Problem requirements: Find how many lines of the listing below include the word "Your", then report the number by itself.

Recorded robot episodes:
*****

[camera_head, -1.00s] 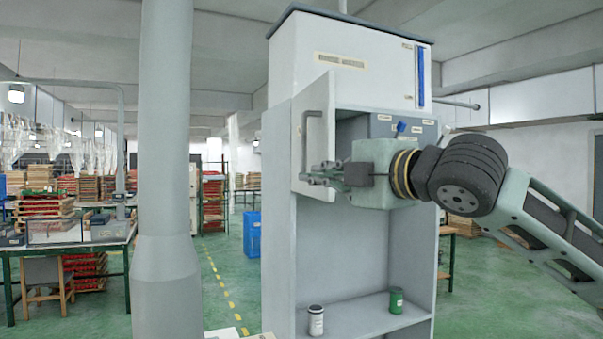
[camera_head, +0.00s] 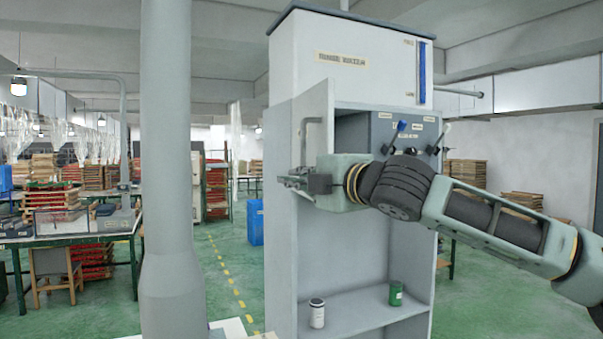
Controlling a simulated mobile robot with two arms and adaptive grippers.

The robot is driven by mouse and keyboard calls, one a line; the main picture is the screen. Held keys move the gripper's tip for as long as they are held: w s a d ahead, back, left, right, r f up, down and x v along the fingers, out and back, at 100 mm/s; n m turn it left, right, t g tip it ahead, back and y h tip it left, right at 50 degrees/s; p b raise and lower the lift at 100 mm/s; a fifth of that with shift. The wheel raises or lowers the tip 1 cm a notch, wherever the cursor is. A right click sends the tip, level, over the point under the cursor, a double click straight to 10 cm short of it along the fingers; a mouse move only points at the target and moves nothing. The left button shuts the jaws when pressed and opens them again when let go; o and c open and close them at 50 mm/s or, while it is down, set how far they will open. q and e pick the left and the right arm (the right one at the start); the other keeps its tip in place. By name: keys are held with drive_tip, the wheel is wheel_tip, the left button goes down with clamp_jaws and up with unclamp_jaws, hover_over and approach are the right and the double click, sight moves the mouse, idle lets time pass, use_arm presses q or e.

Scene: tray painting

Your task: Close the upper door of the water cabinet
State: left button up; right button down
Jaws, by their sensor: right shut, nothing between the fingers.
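The water cabinet (camera_head: 283,235) is a tall white cabinet in the middle of the head view. Its upper door (camera_head: 319,100) stands open at the left side of the upper compartment, with a grey bar handle (camera_head: 304,140) on it. My right gripper (camera_head: 284,180) is shut and empty at the door's lower left edge, just below the handle. I cannot tell whether it touches the door. My right arm crosses in front of the upper compartment and hides its lower part. My left gripper is not in view.
The upper compartment holds a grey panel (camera_head: 384,127) with levers. A white can (camera_head: 317,313) and a green can (camera_head: 396,293) stand on the open lower shelf. A grey pillar (camera_head: 167,200) rises left of the cabinet. A blue bin (camera_head: 255,222) stands behind, with clear green floor between.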

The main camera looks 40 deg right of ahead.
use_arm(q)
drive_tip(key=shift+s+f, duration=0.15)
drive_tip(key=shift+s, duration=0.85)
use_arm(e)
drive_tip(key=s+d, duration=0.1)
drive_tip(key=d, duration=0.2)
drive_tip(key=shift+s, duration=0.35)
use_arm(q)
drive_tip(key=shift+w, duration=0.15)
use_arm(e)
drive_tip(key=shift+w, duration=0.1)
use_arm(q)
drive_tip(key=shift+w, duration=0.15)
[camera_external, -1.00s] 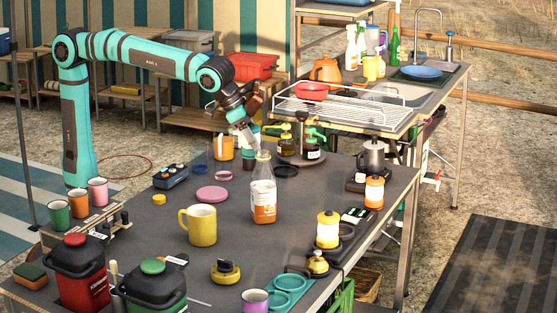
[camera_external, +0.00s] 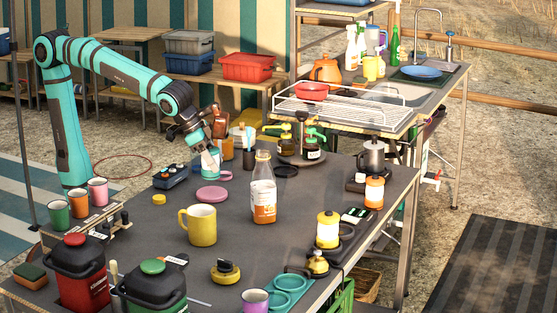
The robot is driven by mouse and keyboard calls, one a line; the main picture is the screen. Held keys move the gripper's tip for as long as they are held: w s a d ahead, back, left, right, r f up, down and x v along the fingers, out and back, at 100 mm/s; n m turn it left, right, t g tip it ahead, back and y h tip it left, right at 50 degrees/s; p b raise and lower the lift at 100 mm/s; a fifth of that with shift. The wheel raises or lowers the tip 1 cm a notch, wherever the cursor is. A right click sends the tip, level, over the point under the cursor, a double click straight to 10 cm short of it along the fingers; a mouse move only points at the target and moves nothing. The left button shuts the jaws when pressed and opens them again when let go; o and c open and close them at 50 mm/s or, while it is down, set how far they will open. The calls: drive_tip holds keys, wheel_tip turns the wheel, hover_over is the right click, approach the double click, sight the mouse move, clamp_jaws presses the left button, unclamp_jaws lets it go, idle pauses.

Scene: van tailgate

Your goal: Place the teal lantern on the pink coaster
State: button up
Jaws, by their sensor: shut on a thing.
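The teal lantern (camera_external: 208,173), pale in the middle with teal parts, is held in my gripper (camera_external: 208,157). It looks roughly upright. The fingers are shut on its upper part and hide some of it. The pink coaster (camera_external: 212,194) is a flat round disc lying bare on the dark table. The lantern shows just behind and above the coaster in the picture, apart from it. I cannot tell how high its bottom is above the table.
A blue-grey box device (camera_external: 170,178) lies left of the coaster. A bottle (camera_external: 263,190) stands to its right and a yellow mug (camera_external: 199,226) in front. An orange jar (camera_external: 227,148) and a dark cup (camera_external: 249,158) stand behind. Table between coaster and bottle is clear.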

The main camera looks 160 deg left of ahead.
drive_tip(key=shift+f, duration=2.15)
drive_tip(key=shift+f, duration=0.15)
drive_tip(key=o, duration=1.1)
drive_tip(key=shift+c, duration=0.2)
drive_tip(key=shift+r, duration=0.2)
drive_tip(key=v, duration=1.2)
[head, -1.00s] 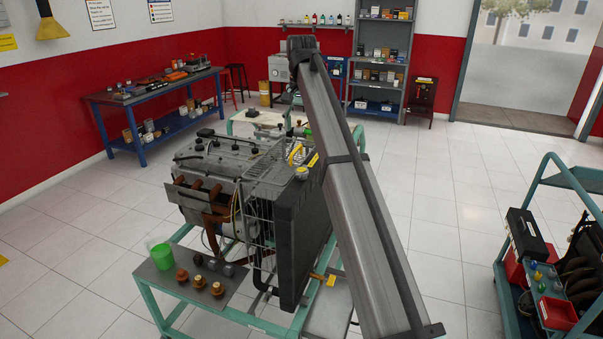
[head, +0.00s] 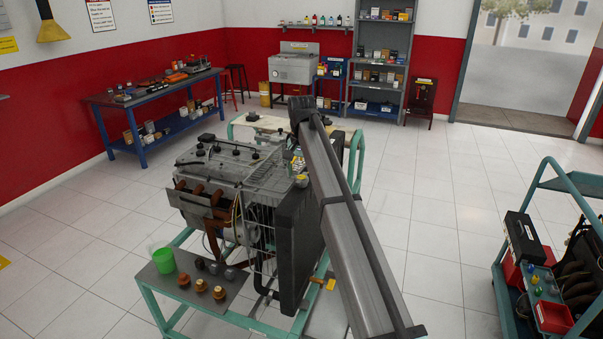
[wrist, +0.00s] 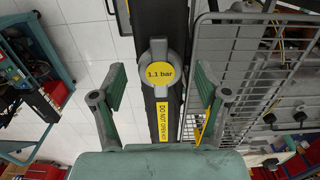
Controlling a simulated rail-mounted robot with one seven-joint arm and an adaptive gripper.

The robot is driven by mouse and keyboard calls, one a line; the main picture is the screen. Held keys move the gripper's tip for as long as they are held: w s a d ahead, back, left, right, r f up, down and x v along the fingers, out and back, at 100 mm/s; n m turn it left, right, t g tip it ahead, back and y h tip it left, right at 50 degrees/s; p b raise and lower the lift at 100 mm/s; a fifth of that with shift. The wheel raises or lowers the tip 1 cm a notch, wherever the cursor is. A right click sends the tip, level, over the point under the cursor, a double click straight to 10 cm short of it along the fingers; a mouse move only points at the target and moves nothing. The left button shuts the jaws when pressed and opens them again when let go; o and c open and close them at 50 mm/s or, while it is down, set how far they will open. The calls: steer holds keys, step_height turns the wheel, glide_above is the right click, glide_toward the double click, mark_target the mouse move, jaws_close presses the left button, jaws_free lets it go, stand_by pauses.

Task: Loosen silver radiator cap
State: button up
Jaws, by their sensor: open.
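The silver radiator cap (wrist: 160,50) has two side lugs and a round yellow label reading "1.1 bar". It sits on the black top of the radiator (wrist: 164,113), near a yellow "DO NOT OPEN" strip. In the head view the cap (head: 301,181) shows small on top of the radiator (head: 298,240), beside my arm. My gripper (wrist: 159,80) is open in the wrist view, with one green-padded finger to the left of the cap and one to the right. Gaps show between cap and fingers. My arm hides most of the gripper in the head view.
The engine (head: 225,170) and a wire guard (wrist: 250,70) stand beside the radiator. A green cup (head: 163,259) and several brown caps are on the trolley's front tray (head: 170,288).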

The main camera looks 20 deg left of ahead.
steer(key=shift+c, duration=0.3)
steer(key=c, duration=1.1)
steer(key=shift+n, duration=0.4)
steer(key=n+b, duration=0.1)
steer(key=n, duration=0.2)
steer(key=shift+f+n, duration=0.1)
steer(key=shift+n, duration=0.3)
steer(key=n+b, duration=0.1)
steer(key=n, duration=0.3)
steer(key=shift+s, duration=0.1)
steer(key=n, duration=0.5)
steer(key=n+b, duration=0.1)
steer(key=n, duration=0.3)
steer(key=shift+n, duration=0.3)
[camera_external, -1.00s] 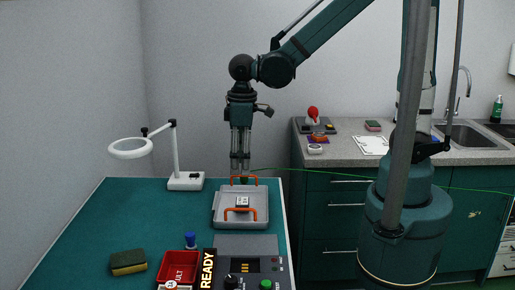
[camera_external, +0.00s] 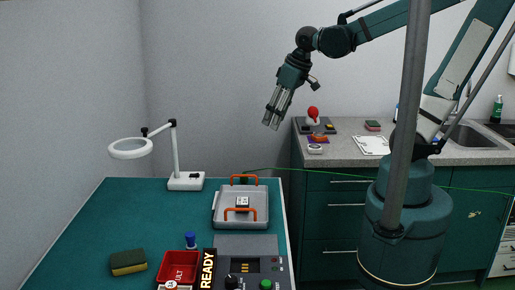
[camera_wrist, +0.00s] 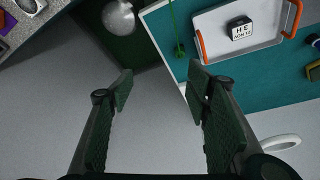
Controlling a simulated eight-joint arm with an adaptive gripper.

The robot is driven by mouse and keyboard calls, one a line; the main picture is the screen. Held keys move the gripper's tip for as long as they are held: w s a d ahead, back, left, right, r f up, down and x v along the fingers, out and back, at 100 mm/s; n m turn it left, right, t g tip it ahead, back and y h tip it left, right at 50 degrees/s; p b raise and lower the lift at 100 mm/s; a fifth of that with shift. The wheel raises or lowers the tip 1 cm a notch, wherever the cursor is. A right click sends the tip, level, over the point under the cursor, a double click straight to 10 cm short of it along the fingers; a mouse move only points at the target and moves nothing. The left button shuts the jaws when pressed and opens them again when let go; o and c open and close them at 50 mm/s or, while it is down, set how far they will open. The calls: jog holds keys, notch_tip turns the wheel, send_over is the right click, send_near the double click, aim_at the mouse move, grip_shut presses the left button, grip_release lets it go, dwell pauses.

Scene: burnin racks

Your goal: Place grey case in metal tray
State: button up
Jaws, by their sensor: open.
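A small dark grey case (camera_external: 242,202) with a white label on top sits inside the metal tray (camera_external: 221,217), on the green table. In the wrist view the case (camera_wrist: 240,28) shows at upper right, label up, resting on the floor of the tray (camera_wrist: 212,46). The tray has two orange handles. My gripper (camera_external: 271,123) is raised well above the table, to the upper right of the tray and apart from it. In the wrist view my gripper (camera_wrist: 161,85) has its two fingers spread, with nothing between them.
A magnifier lamp (camera_external: 186,181) stands at the table's back. A sponge (camera_external: 128,262), a blue-topped object (camera_external: 191,240), a red bin (camera_external: 174,265) and a control box (camera_external: 256,268) are near the front. A counter (camera_external: 345,151) with several items stands right. The table's left side is clear.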

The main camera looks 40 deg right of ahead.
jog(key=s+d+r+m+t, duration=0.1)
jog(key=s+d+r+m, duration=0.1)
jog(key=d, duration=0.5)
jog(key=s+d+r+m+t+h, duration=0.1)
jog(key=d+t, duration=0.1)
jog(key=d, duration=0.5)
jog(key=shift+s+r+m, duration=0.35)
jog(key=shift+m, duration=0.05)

*****

Exercise answer: 3